Exercise prompt:
Read through the data and report every line in which the word "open" occurs.
══ Material provided
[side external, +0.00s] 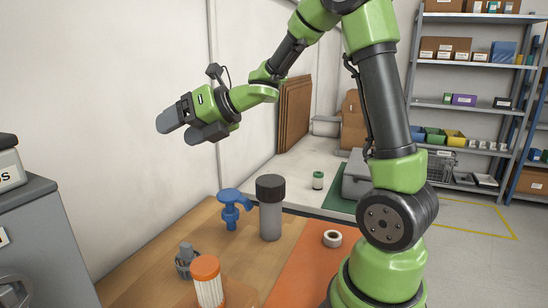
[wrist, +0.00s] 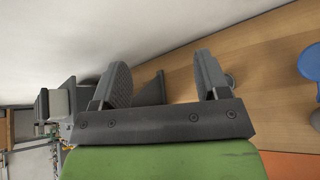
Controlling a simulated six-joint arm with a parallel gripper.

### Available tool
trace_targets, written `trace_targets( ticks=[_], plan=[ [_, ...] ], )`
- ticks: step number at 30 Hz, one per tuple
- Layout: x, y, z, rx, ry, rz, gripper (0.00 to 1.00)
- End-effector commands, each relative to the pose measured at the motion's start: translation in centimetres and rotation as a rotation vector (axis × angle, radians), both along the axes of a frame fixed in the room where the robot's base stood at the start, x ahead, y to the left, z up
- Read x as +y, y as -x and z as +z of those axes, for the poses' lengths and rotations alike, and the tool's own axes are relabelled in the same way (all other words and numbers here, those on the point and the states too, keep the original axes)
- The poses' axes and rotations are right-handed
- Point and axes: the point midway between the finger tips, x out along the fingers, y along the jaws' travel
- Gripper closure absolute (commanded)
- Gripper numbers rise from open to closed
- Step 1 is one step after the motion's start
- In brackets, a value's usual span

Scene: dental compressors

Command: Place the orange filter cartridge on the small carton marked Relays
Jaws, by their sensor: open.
════
Result of this task:
- Gripper numbers rise from open to closed
Jaws, by their sensor: open.

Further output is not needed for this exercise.